* REQUIREMENTS:
Look through the listing below and work out how many of its lines hold the word "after". Give only the number.

[BEGIN SOURCE MATERIAL]

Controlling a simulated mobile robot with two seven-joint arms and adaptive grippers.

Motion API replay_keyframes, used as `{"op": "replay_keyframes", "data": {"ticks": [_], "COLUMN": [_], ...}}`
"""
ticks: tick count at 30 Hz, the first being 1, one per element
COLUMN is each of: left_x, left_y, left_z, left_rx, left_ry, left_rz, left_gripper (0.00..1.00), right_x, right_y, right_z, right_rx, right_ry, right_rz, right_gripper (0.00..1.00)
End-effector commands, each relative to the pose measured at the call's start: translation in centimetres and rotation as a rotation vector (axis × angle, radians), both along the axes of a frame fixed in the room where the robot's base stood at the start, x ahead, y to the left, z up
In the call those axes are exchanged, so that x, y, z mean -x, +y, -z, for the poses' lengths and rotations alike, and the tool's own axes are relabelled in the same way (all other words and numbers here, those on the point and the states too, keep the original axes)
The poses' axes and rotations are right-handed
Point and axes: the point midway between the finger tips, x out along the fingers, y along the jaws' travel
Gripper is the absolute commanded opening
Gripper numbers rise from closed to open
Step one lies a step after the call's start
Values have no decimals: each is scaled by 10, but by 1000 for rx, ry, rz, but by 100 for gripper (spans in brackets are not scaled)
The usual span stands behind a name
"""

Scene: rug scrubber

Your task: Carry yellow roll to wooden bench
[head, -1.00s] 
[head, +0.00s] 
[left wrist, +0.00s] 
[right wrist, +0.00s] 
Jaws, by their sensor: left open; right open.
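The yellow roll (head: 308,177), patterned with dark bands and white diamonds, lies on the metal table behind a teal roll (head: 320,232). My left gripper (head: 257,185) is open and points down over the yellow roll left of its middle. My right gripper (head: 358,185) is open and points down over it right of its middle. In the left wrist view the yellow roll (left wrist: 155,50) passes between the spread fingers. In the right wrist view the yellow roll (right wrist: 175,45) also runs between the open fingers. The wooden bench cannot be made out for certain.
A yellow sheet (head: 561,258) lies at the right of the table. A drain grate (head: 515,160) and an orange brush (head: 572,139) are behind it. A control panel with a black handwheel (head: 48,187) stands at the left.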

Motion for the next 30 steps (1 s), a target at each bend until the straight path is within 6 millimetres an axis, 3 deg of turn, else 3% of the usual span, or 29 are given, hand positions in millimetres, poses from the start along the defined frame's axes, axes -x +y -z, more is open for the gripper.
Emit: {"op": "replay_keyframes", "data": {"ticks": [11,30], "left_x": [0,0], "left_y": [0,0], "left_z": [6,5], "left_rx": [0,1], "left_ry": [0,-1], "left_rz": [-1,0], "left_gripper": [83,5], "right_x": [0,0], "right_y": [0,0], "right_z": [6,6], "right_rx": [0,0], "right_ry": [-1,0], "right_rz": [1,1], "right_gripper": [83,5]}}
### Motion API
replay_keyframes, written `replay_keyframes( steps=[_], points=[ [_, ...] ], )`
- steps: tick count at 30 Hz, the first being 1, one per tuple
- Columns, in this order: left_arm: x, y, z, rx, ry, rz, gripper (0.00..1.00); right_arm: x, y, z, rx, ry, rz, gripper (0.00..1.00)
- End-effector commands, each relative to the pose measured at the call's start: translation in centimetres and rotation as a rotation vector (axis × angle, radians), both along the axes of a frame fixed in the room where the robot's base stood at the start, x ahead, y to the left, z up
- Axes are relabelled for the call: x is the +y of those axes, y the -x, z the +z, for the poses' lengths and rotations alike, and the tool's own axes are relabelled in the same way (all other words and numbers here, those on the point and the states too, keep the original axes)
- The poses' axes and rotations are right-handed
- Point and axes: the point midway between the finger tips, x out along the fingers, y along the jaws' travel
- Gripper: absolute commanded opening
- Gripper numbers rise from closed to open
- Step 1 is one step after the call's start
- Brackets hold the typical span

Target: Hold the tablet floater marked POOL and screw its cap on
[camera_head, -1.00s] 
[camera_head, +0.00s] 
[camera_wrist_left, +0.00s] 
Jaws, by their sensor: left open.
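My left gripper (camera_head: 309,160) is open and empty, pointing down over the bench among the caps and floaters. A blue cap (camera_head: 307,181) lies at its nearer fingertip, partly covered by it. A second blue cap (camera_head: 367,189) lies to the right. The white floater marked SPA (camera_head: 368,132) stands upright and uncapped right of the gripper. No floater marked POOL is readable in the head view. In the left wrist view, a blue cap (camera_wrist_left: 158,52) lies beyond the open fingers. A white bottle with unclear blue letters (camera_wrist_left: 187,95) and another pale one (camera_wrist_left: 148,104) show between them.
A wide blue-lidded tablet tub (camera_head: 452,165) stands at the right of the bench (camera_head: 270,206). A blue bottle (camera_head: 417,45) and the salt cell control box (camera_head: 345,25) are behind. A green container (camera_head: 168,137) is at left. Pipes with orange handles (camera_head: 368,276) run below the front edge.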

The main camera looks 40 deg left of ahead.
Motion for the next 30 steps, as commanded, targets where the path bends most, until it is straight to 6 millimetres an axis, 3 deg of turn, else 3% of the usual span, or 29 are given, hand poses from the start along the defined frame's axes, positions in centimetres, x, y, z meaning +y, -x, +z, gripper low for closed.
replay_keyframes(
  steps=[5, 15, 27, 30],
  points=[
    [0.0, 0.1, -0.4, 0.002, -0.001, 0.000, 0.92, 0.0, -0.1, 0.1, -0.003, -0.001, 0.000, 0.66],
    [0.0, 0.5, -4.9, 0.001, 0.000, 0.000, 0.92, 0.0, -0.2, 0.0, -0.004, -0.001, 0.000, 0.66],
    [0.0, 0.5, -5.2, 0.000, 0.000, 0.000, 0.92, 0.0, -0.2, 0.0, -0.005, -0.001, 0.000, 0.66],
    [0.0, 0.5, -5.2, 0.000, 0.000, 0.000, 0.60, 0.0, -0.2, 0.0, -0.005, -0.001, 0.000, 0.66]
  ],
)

[END SOURCE MATERIAL]

* COMPLETED EXERCISE:
2